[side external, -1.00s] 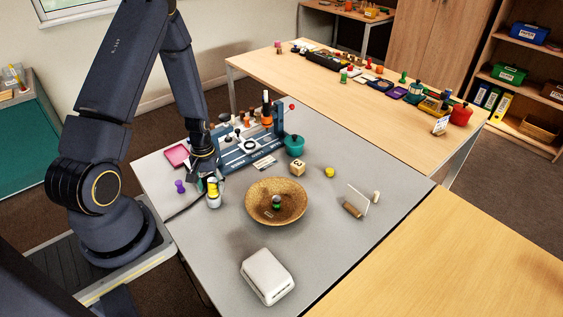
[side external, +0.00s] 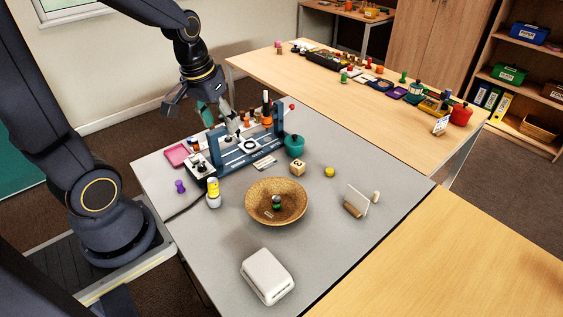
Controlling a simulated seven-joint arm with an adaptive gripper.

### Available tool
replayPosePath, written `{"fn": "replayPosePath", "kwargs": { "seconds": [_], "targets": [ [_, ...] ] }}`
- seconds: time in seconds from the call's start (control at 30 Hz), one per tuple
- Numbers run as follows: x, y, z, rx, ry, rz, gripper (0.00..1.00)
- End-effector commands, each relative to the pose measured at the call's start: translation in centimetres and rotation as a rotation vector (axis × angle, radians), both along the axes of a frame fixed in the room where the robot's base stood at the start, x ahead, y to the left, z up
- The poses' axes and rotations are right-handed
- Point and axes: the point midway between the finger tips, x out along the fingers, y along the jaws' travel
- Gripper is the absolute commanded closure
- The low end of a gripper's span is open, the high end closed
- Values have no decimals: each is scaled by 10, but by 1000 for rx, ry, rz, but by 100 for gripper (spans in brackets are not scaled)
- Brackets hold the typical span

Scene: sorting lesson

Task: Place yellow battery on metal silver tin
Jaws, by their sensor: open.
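The yellow battery (side external: 213,187) stands upright on top of the small silver tin (side external: 213,202) at the left of the grey table. The battery and tin look in contact, one above the other. My gripper (side external: 222,125) is open with nothing seen between its fingers. It hangs above and behind the battery, in front of the wall and over the blue rack, clear of the battery and tin.
A blue rack (side external: 230,158) with upright pieces stands behind the tin. A purple peg (side external: 180,186) and a pink tray (side external: 177,154) are to the left. A woven bowl (side external: 262,208), a teal pot (side external: 295,146) and a white box (side external: 258,268) are also on the table. The front right is clear.

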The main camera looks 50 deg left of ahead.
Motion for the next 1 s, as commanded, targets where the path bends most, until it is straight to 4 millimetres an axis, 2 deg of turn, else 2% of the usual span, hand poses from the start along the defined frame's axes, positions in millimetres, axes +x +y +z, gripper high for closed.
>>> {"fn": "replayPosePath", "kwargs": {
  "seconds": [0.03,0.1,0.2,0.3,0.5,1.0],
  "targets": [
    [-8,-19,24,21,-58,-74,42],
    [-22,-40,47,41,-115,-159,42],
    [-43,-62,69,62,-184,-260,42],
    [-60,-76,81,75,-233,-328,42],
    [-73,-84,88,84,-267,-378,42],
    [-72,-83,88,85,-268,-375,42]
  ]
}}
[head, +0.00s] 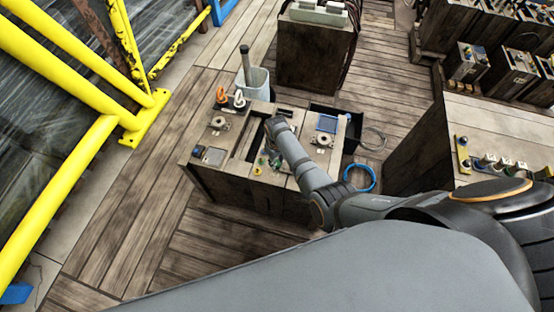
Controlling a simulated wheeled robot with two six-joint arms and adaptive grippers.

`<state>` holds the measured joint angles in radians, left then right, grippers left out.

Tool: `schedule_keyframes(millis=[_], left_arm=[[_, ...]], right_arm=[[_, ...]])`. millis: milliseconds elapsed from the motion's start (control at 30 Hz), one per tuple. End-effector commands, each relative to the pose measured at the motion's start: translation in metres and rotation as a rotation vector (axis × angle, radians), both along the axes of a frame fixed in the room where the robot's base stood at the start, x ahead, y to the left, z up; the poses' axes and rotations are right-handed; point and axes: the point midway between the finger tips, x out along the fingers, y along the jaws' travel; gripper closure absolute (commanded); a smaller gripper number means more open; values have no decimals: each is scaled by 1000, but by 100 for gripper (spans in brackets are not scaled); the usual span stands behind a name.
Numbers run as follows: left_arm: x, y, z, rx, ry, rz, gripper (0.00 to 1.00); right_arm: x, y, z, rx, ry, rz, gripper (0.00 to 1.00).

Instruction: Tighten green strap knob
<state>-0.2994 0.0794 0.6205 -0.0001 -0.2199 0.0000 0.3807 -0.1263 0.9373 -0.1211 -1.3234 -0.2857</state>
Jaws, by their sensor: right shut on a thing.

________

### Exercise prompt
Leaving all pictures aside, quote each record exactly.

### Final result
[side external, -1.00s] 
[side external, +0.00s] 
Controlling a simulated seven-joint arm with an adaptive gripper.

### Available tool
replayPosePath, written `{"fn": "replayPosePath", "kwargs": { "seconds": [_], "targets": [ [_, ...] ] }}`
- seconds: time in seconds from the call's start (control at 30 Hz), one per tuple
- Numbers run as follows: x, y, z, rx, ry, rz, gripper (0.00..1.00)
- End-effector commands, each relative to the pose measured at the call's start: translation in centimetres and rotation as a rotation vector (axis × angle, radians), both along the axes of a frame fixed in the room where the robot's base stood at the start, x ahead, y to the left, z up
- The poses' axes and rotations are right-handed
- Point and axes: the point midway between the finger tips, x out along the fingers, y along the jaws' travel
- Gripper is the absolute commanded closure
- The low end of a gripper's span is open, the high end closed
- Values have no decimals: each is scaled by 10, but by 1000 for rx, ry, rz, but by 100 for gripper (spans in brackets are not scaled)
- Brackets hold the typical span

Scene: sorting lesson

Task: Place yellow battery on metal silver tin
Jaws, by their sensor: open.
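The yellow battery (side external: 213,187) stands upright on top of the small silver tin (side external: 213,202) at the left of the grey table. The battery and tin look in contact, one above the other. My gripper (side external: 222,125) is open with nothing seen between its fingers. It hangs above and behind the battery, in front of the wall and over the blue rack, clear of the battery and tin.
A blue rack (side external: 230,158) with upright pieces stands behind the tin. A purple peg (side external: 180,186) and a pink tray (side external: 177,154) are to the left. A woven bowl (side external: 262,208), a teal pot (side external: 295,146) and a white box (side external: 258,268) are also on the table. The front right is clear.

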The main camera looks 50 deg left of ahead.
Motion for the next 1 s, as commanded, targets where the path bends most, until it is straight to 4 millimetres an axis, 2 deg of turn, else 2% of the usual span, hand poses from the start along the defined frame's axes, positions in millimetres, axes +x +y +z, gripper high for closed.
>>> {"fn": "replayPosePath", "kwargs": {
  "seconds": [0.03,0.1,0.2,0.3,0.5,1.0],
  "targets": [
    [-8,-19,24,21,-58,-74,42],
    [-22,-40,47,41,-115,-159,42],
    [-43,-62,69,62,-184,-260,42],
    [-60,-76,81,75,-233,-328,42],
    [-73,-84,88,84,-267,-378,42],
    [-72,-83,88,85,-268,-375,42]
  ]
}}
[head, +0.00s] 
Controlling a simulated wheeled robot with two six-joint arms and adaptive grippers.

`<state>` holds the measured joint angles in radians, left then right, grippers left out.

Tool: `schedule_keyframes(millis=[_], left_arm=[[_, ...]], right_arm=[[_, ...]])`. millis: milliseconds elapsed from the motion's start (control at 30 Hz), one per tuple. End-effector commands, each relative to the pose measured at the motion's start: translation in metres and rotation as a rotation vector (axis × angle, radians), both along the axes of a frame fixed in the room where the robot's base stood at the start, x ahead, y to the left, z up; the poses' axes and rotations are right-handed; point and axes: the point midway between the finger tips, x out along the fingers, y along the jaws' travel; gripper closure absolute (commanded); a smaller gripper number means more open; values have no decimals: each is scaled by 1000, but by 100 for gripper (spans in brackets are not scaled); the usual span stands behind a name.
Numbers run as follows: left_arm: x, y, z, rx, ry, rz, gripper (0.00 to 1.00); right_arm: x, y, z, rx, ry, rz, gripper (0.00 to 1.00).

Instruction: Tighten green strap knob
<state>-0.2994 0.0794 0.6205 -0.0001 -0.2199 0.0000 0.3807 -0.1263 0.9373 -0.1211 -1.3234 -0.2857</state>
Jaws, by their sensor: right shut on a thing.

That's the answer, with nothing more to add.